— START DATA TO PROCESS —

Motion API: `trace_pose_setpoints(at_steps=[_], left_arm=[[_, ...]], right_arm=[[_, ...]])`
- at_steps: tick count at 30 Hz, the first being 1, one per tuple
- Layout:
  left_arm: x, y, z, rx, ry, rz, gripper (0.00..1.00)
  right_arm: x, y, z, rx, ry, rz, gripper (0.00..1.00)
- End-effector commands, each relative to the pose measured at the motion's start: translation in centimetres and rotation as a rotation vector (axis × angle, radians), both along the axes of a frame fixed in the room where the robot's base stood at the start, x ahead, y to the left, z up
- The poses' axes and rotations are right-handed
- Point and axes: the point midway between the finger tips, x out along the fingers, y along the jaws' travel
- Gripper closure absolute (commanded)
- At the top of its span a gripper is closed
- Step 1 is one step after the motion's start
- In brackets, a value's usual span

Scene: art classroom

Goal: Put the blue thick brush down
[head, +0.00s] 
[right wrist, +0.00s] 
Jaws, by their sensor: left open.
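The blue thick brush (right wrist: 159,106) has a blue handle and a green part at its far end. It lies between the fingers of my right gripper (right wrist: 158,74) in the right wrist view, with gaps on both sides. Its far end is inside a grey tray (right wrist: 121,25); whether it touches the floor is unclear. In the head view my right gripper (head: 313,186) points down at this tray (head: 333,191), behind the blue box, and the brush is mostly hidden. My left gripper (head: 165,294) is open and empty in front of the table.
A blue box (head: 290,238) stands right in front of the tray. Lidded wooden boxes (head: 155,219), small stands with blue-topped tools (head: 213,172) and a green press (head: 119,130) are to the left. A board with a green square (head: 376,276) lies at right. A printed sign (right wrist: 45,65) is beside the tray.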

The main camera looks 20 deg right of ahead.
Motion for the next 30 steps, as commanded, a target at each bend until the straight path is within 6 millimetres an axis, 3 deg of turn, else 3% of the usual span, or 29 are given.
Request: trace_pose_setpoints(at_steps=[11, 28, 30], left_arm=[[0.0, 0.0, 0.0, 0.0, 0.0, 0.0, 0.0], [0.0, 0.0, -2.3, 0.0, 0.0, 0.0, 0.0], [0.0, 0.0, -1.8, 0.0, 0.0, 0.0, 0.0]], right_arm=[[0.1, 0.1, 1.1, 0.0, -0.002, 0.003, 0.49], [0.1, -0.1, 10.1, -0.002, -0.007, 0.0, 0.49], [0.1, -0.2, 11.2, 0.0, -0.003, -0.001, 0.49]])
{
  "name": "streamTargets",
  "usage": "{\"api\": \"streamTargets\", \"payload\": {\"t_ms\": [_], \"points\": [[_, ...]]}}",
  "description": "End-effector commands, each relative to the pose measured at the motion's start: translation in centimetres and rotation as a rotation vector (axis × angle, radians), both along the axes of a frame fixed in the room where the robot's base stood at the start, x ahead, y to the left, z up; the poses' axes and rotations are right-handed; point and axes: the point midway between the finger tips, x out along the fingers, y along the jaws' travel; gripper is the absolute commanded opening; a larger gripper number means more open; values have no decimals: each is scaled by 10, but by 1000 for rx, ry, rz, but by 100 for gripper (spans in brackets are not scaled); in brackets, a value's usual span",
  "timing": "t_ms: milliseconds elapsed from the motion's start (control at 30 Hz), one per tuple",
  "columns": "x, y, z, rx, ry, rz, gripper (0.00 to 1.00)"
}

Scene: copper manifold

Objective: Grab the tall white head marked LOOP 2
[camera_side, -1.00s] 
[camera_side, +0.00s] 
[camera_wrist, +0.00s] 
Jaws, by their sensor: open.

— END DATA TO PROCESS —

Every line above should be written out again exactly as it stands.

Motion API: `trace_pose_setpoints(at_steps=[_], left_arm=[[_, ...]], right_arm=[[_, ...]])`
- at_steps: tick count at 30 Hz, the first being 1, one per tuple
- Layout:
  left_arm: x, y, z, rx, ry, rz, gripper (0.00..1.00)
  right_arm: x, y, z, rx, ry, rz, gripper (0.00..1.00)
- End-effector commands, each relative to the pose measured at the motion's start: translation in centimetres and rotation as a rotation vector (axis × angle, radians), both along the axes of a frame fixed in the room where the robot's base stood at the start, x ahead, y to the left, z up
- The poses' axes and rotations are right-handed
- Point and axes: the point midway between the finger tips, x out along the fingers, y along the jaws' travel
- Gripper closure absolute (commanded)
- At the top of its span a gripper is closed
- Step 1 is one step after the motion's start
- In brackets, a value's usual span

Scene: art classroom

Goal: Put the blue thick brush down
[head, +0.00s] 
[right wrist, +0.00s] 
Jaws, by their sensor: left open.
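The blue thick brush (right wrist: 159,106) has a blue handle and a green part at its far end. It lies between the fingers of my right gripper (right wrist: 158,74) in the right wrist view, with gaps on both sides. Its far end is inside a grey tray (right wrist: 121,25); whether it touches the floor is unclear. In the head view my right gripper (head: 313,186) points down at this tray (head: 333,191), behind the blue box, and the brush is mostly hidden. My left gripper (head: 165,294) is open and empty in front of the table.
A blue box (head: 290,238) stands right in front of the tray. Lidded wooden boxes (head: 155,219), small stands with blue-topped tools (head: 213,172) and a green press (head: 119,130) are to the left. A board with a green square (head: 376,276) lies at right. A printed sign (right wrist: 45,65) is beside the tray.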

The main camera looks 20 deg right of ahead.
Motion for the next 30 steps, as commanded, a target at each bend until the straight path is within 6 millimetres an axis, 3 deg of turn, else 3% of the usual span, or 29 are given.
Request: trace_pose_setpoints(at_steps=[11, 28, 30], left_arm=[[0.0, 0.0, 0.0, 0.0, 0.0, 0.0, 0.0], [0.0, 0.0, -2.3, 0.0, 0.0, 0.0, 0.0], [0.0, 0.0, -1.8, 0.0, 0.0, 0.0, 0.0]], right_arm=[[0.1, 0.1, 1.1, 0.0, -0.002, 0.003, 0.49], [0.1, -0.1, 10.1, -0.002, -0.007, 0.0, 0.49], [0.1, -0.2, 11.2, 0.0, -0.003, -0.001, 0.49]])
{
  "name": "streamTargets",
  "usage": "{\"api\": \"streamTargets\", \"payload\": {\"t_ms\": [_], \"points\": [[_, ...]]}}",
  "description": "End-effector commands, each relative to the pose measured at the motion's start: translation in centimetres and rotation as a rotation vector (axis × angle, radians), both along the axes of a frame fixed in the room where the robot's base stood at the start, x ahead, y to the left, z up; the poses' axes and rotations are right-handed; point and axes: the point midway between the finger tips, x out along the fingers, y along the jaws' travel; gripper is the absolute commanded opening; a larger gripper number means more open; values have no decimals: each is scaled by 10, but by 1000 for rx, ry, rz, but by 100 for gripper (spans in brackets are not scaled); in brackets, a value's usual span",
  "timing": "t_ms: milliseconds elapsed from the motion's start (control at 30 Hz), one per tuple",
  "columns": "x, y, z, rx, ry, rz, gripper (0.00 to 1.00)"
}

Scene: copper manifold

Objective: Grab the tall white head marked LOOP 2
[camera_side, -1.00s] 
[camera_side, +0.00s] 
[camera_wrist, +0.00s] 
Jaws, by their sensor: open.

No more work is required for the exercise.